PROBLEM DESCRIPTION: Please give the listing again in its entirety, exactly as written.

----

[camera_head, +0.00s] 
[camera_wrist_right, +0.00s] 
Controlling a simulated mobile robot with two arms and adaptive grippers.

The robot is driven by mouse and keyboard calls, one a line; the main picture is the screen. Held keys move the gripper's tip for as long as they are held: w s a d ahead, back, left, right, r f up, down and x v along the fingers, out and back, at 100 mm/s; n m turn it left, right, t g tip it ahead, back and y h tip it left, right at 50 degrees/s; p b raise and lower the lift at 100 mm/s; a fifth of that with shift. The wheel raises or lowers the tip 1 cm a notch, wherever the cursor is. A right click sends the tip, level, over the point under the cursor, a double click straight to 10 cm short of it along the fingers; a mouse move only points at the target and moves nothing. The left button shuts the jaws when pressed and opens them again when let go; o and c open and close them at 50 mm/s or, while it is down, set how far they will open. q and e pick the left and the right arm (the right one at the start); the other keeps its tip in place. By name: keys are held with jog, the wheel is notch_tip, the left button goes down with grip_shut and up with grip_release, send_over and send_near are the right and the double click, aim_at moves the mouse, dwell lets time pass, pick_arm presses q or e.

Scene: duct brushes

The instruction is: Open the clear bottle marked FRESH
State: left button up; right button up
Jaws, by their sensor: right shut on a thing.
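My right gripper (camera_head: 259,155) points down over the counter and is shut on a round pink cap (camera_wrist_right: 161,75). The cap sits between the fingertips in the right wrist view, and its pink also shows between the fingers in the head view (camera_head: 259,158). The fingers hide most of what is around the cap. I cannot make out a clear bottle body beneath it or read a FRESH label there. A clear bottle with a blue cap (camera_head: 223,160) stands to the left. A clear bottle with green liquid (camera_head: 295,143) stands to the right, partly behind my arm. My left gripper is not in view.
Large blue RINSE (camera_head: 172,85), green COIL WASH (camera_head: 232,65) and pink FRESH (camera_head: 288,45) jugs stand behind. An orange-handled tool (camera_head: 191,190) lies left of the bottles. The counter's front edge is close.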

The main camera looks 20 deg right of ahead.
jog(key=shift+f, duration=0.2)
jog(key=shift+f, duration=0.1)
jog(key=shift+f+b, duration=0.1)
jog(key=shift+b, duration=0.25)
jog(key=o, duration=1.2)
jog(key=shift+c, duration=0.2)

----

THE ANSWER:
[camera_head, +0.00s] 
[camera_wrist_right, +0.00s] 
Controlling a simulated mobile robot with two arms and adaptive grippers.

The robot is driven by mouse and keyboard calls, one a line; the main picture is the screen. Held keys move the gripper's tip for as long as they are held: w s a d ahead, back, left, right, r f up, down and x v along the fingers, out and back, at 100 mm/s; n m turn it left, right, t g tip it ahead, back and y h tip it left, right at 50 degrees/s; p b raise and lower the lift at 100 mm/s; a fifth of that with shift. The wheel raises or lowers the tip 1 cm a notch, wherever the cursor is. A right click sends the tip, level, over the point under the cursor, a double click straight to 10 cm short of it along the fingers; a mouse move only points at the target and moves nothing. The left button shuts the jaws when pressed and opens them again when let go; o and c open and close them at 50 mm/s or, while it is down, set how far they will open. q and e pick the left and the right arm (the right one at the start); the other keeps its tip in place. By name: keys are held with jog, the wheel is notch_tip, the left button goes down with grip_shut and up with grip_release, send_over and send_near are the right and the double click, aim_at moves the mouse, dwell lets time pass, pick_arm presses q or e.

Scene: duct brushes

The instruction is: Open the clear bottle marked FRESH
State: left button up; right button up
Jaws, by their sensor: right shut on a thing.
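My right gripper (camera_head: 259,155) points down over the counter and is shut on a round pink cap (camera_wrist_right: 161,75). The cap sits between the fingertips in the right wrist view, and its pink also shows between the fingers in the head view (camera_head: 259,158). The fingers hide most of what is around the cap. I cannot make out a clear bottle body beneath it or read a FRESH label there. A clear bottle with a blue cap (camera_head: 223,160) stands to the left. A clear bottle with green liquid (camera_head: 295,143) stands to the right, partly behind my arm. My left gripper is not in view.
Large blue RINSE (camera_head: 172,85), green COIL WASH (camera_head: 232,65) and pink FRESH (camera_head: 288,45) jugs stand behind. An orange-handled tool (camera_head: 191,190) lies left of the bottles. The counter's front edge is close.

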The main camera looks 20 deg right of ahead.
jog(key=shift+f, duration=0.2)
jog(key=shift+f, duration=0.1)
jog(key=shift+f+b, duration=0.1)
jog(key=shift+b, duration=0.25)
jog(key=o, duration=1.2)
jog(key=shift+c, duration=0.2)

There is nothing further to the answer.